Please view full job posting and apply here

Responsibilities:

Assist the Director, Gender Equality, in driving the Gender Equality cross-foundation vision:

The Senior Program Officer, Gender Equality will work with the Director, Gender Equality to develop a cross-foundation Statement of Commitment and associated programmatic theory of change on gender equality and the empowerment of women and girls. The Senior Program Officer, Gender Equality will provide program-specific technical support to the development of a time-bound foundation-wide strategy on gender equality which articulates how the foundation will achieve its overarching commitments to gender equality, including through strategic investments with partners.

Strategic Counsel to and resource for the Program Strategy Teams (PSTs):

The SPO Gender Equality will advise and bring subject matter expertise to GD teams as they address the specific needs of women and girls and explore where gender equality/girls and women’s empowerment may make a difference in their strategies. This role will help support teams in crafting strategic questions about the role of gender equality and women’s empowerment in their programs, and assist teams in identifying appropriate data and evidence to support their strategic inquiries.
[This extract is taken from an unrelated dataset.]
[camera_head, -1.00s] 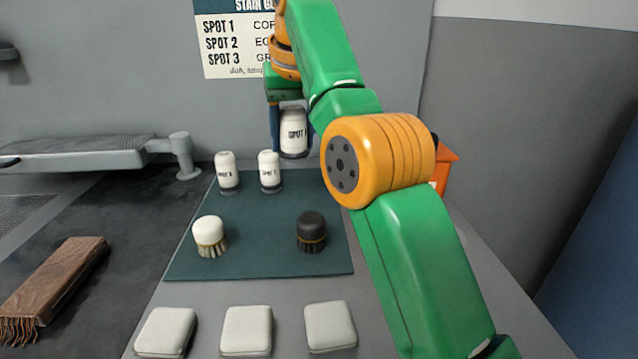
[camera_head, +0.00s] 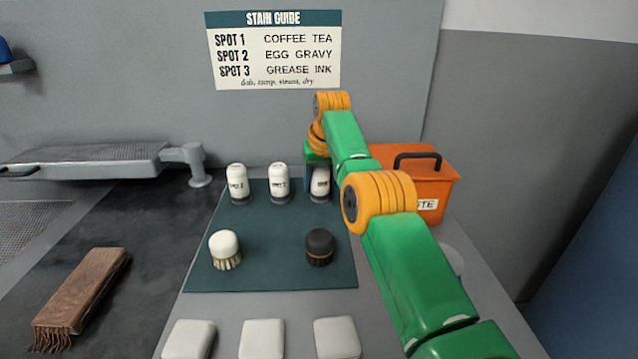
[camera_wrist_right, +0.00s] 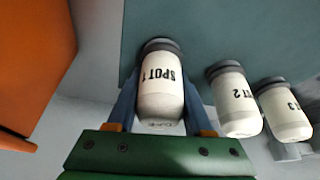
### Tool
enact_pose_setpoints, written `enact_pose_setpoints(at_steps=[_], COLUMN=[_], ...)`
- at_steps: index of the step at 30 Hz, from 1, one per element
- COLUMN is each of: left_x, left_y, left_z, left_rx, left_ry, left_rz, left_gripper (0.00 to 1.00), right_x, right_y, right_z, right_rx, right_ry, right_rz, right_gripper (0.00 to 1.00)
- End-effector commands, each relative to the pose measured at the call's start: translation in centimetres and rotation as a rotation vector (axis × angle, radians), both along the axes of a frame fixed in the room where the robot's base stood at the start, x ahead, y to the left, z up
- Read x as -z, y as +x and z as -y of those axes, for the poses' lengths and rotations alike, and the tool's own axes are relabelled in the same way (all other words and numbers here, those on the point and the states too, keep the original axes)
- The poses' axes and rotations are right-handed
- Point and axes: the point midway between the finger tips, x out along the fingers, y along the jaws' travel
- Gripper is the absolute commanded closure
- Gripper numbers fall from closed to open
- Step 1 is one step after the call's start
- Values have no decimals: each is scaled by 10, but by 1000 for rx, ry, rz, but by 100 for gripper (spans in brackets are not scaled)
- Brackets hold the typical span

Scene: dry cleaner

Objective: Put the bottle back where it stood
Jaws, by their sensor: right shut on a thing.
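My right gripper (camera_head: 316,184) is shut on the white SPOT 1 bottle (camera_head: 321,180); my right arm partly hides it in the head view. In the right wrist view the gripper's blue fingers (camera_wrist_right: 159,98) sit on both sides of the SPOT 1 bottle (camera_wrist_right: 161,88). Its dark base is over or on the far right part of the teal mat (camera_head: 270,273), in line with the SPOT 2 bottle (camera_head: 279,184) and the SPOT 3 bottle (camera_head: 238,184). It looks slightly tilted; I cannot tell whether its base touches the mat. My left gripper is out of view.
An orange bin (camera_head: 432,190) stands right of the bottle, behind my arm. A white brush (camera_head: 225,249) and a dark brush (camera_head: 319,247) stand on the mat. Three pale pads lie in front. A wooden brush (camera_head: 84,290) lies left. The stain guide (camera_head: 275,50) hangs behind.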

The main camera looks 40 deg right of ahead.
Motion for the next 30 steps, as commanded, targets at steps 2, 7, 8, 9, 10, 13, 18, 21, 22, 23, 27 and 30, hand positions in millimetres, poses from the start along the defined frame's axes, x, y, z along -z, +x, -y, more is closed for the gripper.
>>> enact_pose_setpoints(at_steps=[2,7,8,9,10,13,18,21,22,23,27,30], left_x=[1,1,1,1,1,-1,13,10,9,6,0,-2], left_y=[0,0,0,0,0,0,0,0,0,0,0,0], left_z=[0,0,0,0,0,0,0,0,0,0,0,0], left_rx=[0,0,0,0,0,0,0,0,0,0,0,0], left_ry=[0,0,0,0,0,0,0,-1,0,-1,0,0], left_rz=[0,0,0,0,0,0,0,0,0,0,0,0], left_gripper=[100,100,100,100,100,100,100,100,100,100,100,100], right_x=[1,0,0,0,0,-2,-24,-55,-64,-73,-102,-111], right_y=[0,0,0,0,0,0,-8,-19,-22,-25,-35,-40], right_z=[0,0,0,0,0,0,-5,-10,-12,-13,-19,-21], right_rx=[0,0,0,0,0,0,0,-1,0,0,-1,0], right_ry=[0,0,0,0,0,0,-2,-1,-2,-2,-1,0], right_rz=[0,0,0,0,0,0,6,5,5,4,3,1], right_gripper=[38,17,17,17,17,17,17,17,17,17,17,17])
To that end, the Senior Program Officer, Gender Equality will work together with targeted PSTs to develop a sector specific strategic approach on gender equality, defining the plan, driving the execution and measuring the progress under the direction of the Director of Gender Equality. The Senior Program Officer, Gender Equality will collaborate with at least 4 prioritized PSTs and the India Country Office, to develop a targeted gender strategy, identify data gaps and investment opportunities that accelerate overall impact within and across PSTs. The Senior Program Officer, Gender Equality will carefully structure this deep technical work around an Action-Learning approach that tracks the changes in program effectiveness for women and girls, and inspires learning across the foundation. The Senior Program Officer, Gender Equality will also develop practical program tools to guide and support the integration of gender equality within grants across PSTs (i.e. program design and evaluation tools, gender analysis).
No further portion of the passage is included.